While the late, great Julia Child was cooking in the kitchen, her husband, Paul Child, put his mind to creating cocktails behind the bar.
Julia Child's culinary works are celebrated around the world, but as a small collection of 3-by-5 index cards discovered in her archives reveals, she wasn’t the only one in the family jotting down recipes. Until they were unearthed, Paul Child’s cocktail recipes had been forgotten. In them, Paul carefully notes his cocktails’ names, ingredients, and preparation tips, often with the date and place of the recipe’s creation, such as “Garnet, Paris, 1950.”
In that way, these drinks offer glimpses into the Childs’ lives. When Paul came up with that cocktail in 1950, he and Julia were living in Paris.
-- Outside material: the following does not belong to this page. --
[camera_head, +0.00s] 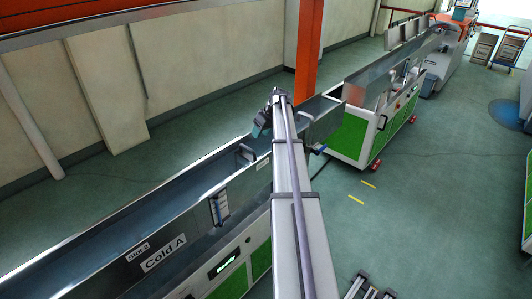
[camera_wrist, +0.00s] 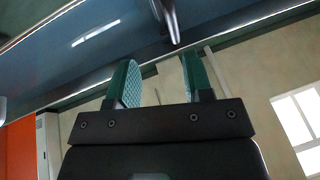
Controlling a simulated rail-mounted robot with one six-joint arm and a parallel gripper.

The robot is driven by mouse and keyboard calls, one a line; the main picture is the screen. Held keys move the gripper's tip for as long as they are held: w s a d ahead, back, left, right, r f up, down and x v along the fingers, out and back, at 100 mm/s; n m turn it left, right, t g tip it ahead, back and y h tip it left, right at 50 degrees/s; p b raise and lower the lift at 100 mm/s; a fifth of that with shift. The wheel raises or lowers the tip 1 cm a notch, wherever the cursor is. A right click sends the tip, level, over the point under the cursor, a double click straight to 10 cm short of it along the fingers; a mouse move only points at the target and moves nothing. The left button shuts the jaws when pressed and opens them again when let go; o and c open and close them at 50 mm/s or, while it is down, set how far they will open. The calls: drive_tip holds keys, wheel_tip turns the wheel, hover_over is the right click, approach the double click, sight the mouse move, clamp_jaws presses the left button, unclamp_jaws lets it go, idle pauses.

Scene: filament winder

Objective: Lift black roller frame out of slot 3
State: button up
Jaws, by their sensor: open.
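My gripper (camera_wrist: 160,84) is open and empty in the wrist view, its two green-padded fingers apart. In the head view, the end of my arm with the gripper (camera_head: 261,126) is over the far part of the long metal trough (camera_head: 75,243). The trough wall carries the labels "slot 2" and "Cold A". A grey metal bracket (camera_head: 245,152) stands in the trough, left of my arm. In the wrist view, a shiny metal piece (camera_wrist: 168,20) lies beyond the fingertips, apart from them. I cannot clearly identify the black roller frame or slot 3; my arm hides part of the trough.
An orange post (camera_head: 308,50) stands just behind the trough. A green-panelled machine (camera_head: 375,125) stands farther back. The floor to the right is largely open.

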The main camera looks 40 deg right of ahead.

Julia was studying at Le Cordon Bleu, the launching pad for her first book, Mastering the Art of French Cooking, Volume 1. And before dinner, they often entertained friends with gin, dark rum, rye whiskey, and vermouth-based cocktails, a custom they continued when they returned to the U.S.
Chef and cookbook author Jacques Pépin was a frequent guest. “I remember Paul making a cocktail with fresh orange juice that he called ‘A la Recherche de l’Orange Perdue,’ a witty take on Proust’s Remembrance of Things Past,” he recalls.
Barbara Haber, formerly of Harvard’s Schlesinger Library at the Radcliffe Institute, where Julia’s papers now reside, remembers get-togethers with the Childs in the ’60s: “Paul was a very accomplished photographer. He’d been in the Office of Strategic Services, a precursor to the CIA, during World War II. He was a storyteller, quick to laugh, a raconteur, and a man of great wit.”
Mixing up one of these forgotten drinks isn’t quite the same as sitting down with Julia and Paul for dinner. But it’s a way to raise a toast to one of the legends of American cooking—and to offer a nod of thanks to her cocktail-talented husband.